Modalità di versamento delle imposte

Le imposte sostitutive (ai sensi dell’art. 1, comma 701, della Legge 27 dicembre 2019, n. 160) possono essere versate in più rate, entro un massimo che dipende dall’importo complessivo del versamento. In particolare:

➢ per importi complessivi fino a 3 milioni di euro: le imposte sostitutive sono versate in un massimo di 3 rate di pari importo. Il termine per il versamento delle rate è quello previsto per il versamento a saldo delle imposte sui redditi dovute, rispettivamente, per il periodo d’imposta con riferimento al quale la rivalutazione è eseguita e per i periodi d’imposta successivi;

➢ per importi complessivi superiori a 3 milioni di euro: le imposte sostitutive sono versate in un massimo di 6 rate di pari importo. Il termine per il versamento della prima rata è quello previsto per il versamento a saldo delle imposte sui redditi dovute per il periodo d’imposta con riferimento al quale la rivalutazione è eseguita. Entro il medesimo termine, riferito ai periodi di imposta successivi, dovranno essere versate la terza e la quinta rata. La seconda rata, la quarta e la sesta rata dovranno invece essere versate entro il termine previsto per il pagamento della seconda o unica rata di acconto delle imposte sui redditi relative ai periodi d’imposta successivi rispetto a quello in cui la rivalutazione è eseguita.

Gli importi da versare possono essere compensati ai sensi delle disposizioni sul versamento unitario e compensazione (D.Lgs. n. 241/1997).

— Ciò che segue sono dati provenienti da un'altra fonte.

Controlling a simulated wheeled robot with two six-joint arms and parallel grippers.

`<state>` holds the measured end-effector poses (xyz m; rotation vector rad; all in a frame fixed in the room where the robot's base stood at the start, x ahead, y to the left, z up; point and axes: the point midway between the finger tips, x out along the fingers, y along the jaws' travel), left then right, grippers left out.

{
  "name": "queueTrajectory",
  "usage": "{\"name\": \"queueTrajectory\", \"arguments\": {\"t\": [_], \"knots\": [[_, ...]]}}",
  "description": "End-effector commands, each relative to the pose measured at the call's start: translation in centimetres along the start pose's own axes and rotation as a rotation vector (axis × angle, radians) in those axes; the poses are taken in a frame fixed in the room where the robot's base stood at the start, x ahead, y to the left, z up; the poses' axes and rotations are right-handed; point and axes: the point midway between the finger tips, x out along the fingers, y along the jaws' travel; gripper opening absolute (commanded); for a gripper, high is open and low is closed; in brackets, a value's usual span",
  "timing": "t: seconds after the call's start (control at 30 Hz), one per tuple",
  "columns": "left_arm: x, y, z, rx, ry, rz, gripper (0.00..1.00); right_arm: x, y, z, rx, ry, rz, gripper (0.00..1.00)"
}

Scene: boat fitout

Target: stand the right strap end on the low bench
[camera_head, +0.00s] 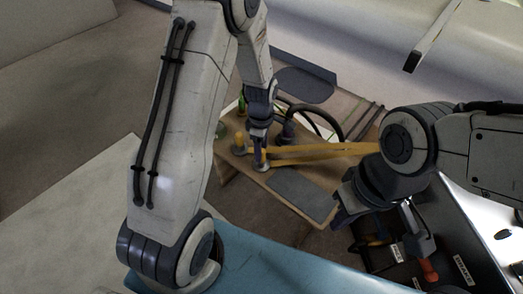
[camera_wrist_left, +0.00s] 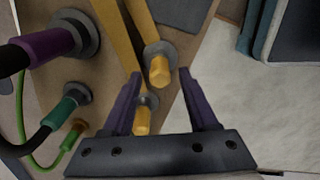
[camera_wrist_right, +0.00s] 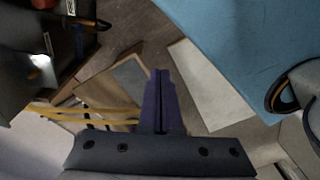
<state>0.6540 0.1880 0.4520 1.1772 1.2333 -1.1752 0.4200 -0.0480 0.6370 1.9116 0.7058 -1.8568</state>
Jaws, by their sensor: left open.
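The low bench (camera_head: 222,168) is a wooden top at the centre of the head view. Two yellow strap ends with grey collars show in the left wrist view, a nearer one (camera_wrist_left: 142,121) and another (camera_wrist_left: 159,68). Both appear upright on the bench; I cannot tell which is the right one. Yellow straps (camera_head: 325,152) run from there toward the right. My left gripper (camera_head: 259,150) is open above the bench, its fingers (camera_wrist_left: 160,80) either side of the strap ends, with no visible grip. My right gripper (camera_head: 342,214) is shut and empty, in front of the bench's right side.
Purple (camera_wrist_left: 62,40), teal (camera_wrist_left: 68,107) and green (camera_wrist_left: 72,135) cable connectors stand on the bench beside the strap ends. A dark grey pad (camera_head: 300,192) lies on its front part. A blue surface (camera_head: 270,266) and a dark labelled box (camera_head: 455,262) are nearer me.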

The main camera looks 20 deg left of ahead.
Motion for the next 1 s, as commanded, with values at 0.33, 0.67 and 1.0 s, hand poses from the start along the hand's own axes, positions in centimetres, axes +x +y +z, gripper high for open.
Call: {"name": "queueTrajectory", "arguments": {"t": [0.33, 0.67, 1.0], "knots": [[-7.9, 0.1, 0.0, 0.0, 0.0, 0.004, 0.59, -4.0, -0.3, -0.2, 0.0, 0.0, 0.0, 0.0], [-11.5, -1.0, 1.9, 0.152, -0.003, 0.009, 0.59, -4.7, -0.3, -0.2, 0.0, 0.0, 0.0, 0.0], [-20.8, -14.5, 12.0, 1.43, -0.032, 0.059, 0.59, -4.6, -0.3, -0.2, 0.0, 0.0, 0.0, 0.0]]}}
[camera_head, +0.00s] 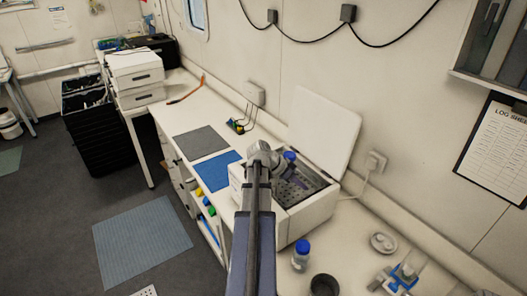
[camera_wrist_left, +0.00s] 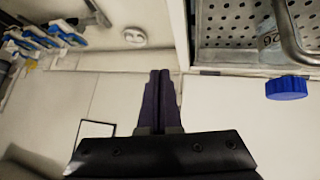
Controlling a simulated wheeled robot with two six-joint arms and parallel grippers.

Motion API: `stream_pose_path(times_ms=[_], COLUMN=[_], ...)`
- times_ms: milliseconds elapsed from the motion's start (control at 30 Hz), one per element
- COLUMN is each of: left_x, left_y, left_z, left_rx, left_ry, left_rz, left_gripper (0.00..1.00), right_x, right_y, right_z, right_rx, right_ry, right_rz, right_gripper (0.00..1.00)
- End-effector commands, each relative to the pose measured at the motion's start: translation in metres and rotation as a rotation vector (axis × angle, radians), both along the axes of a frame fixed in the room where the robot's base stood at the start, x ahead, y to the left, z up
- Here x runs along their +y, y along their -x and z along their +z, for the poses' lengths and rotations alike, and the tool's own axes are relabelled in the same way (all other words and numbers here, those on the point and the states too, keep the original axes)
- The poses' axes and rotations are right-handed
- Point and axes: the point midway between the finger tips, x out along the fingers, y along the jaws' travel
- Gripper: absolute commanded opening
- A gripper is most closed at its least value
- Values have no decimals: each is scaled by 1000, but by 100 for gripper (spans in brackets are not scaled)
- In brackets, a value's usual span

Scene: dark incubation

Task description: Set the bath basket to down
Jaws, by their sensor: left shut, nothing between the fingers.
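The white bath (camera_head: 307,214) stands on the bench with its lid (camera_head: 324,130) raised. Its perforated metal basket (camera_head: 289,192) shows inside the bath, and in the wrist view (camera_wrist_left: 235,27). A bent metal handle (camera_wrist_left: 288,36) shows there beside a clear bottle (camera_wrist_left: 268,42) with a blue cap (camera_wrist_left: 286,87). The blue cap also shows beside my gripper in the head view (camera_head: 290,156). My left gripper (camera_head: 301,183) is shut and empty over the bath; its dark fingers (camera_wrist_left: 160,75) are together, apart from the handle. The basket's height is hard to judge. My right gripper is out of view.
A power adapter (camera_head: 375,162) is on the wall.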

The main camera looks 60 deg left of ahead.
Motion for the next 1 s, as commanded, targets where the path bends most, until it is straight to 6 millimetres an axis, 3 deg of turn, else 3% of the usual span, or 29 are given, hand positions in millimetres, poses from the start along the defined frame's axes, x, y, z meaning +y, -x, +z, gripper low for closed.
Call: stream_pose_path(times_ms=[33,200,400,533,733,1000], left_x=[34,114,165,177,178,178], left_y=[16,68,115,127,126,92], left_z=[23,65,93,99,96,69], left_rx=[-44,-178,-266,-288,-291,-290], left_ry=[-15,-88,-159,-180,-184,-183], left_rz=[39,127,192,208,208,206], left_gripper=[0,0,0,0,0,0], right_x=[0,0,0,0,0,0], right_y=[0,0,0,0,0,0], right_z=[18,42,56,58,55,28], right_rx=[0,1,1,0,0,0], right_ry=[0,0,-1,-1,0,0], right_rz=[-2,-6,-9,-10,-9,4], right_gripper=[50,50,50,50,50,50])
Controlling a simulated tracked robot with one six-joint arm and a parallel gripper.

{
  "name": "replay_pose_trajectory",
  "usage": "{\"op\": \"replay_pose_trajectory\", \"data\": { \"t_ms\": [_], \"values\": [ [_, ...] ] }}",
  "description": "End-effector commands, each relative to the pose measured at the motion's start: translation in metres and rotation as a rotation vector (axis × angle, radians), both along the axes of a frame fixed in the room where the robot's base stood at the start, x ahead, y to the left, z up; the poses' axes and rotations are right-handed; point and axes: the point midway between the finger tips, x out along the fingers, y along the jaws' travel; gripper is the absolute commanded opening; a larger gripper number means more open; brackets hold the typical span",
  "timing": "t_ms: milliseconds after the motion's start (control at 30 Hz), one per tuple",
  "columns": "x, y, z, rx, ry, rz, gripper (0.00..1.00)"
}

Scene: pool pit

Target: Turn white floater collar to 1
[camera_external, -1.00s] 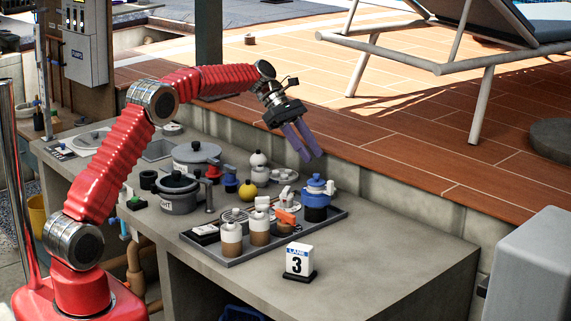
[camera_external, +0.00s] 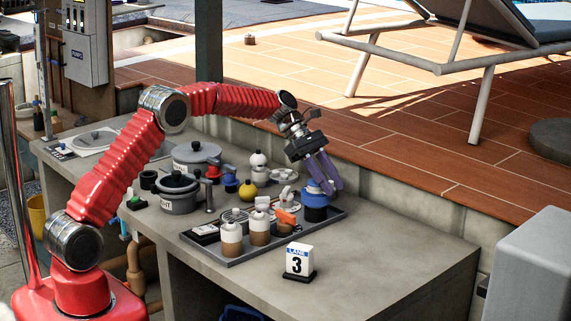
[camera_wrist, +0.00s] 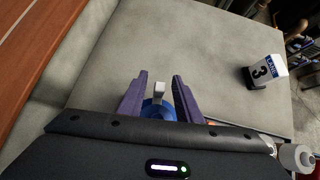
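My gripper (camera_external: 328,186) is open, its purple fingers pointing down at a blue-topped pot with a black base (camera_external: 316,213) on the tray's right end. In the wrist view the gripper (camera_wrist: 160,78) has one finger on each side of the pot's blue top (camera_wrist: 152,109) and its pale upright tab (camera_wrist: 159,91). I cannot tell whether the fingers touch it. A white, rounded, stacked piece (camera_external: 258,160), which may be the white floater, stands behind the tray, left of my gripper. Its collar and any numbers are too small to read.
The grey tray (camera_external: 228,263) also holds brown-and-white bottles (camera_external: 231,240) and an orange piece (camera_external: 286,217). A lane 3 sign (camera_external: 299,260) stands in front. A yellow ball-shaped piece (camera_external: 247,190) and grey pots (camera_external: 180,198) stand left. The counter's right end is clear.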

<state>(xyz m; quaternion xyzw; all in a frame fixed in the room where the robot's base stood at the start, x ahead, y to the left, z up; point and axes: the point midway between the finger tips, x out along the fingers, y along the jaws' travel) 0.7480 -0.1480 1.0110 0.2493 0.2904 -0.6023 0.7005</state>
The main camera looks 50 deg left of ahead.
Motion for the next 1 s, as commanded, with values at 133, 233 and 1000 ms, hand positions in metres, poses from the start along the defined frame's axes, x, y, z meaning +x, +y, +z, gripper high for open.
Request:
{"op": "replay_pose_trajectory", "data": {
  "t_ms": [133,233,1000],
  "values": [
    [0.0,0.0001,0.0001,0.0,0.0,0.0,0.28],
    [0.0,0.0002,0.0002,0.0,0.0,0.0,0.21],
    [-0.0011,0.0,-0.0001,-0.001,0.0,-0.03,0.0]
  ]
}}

Disposizioni antielusive È introdotta una disposizione “antielusiva” nel caso in cui i beni oggetto della rivalutazione siano oggetto di specifiche operazioni prima del riconoscimento giuridico degli effetti fiscali. La norma specifica che nel caso di cessione a titolo oneroso, di assegnazione al socio di destinazione a finalità estranee all’esercizio dell’impresa ovvero al consumo personale o familiare dell’imprenditore dei beni rivalutati in data anteriore a quella di inizio del quarto esercizio successivo a quello nel cui bilancio la rivalutazione è stata eseguita, ai fini della determinazione delle plusvalenze o minusvalenze si ha riguardo al costo del bene prima della rivalutazione.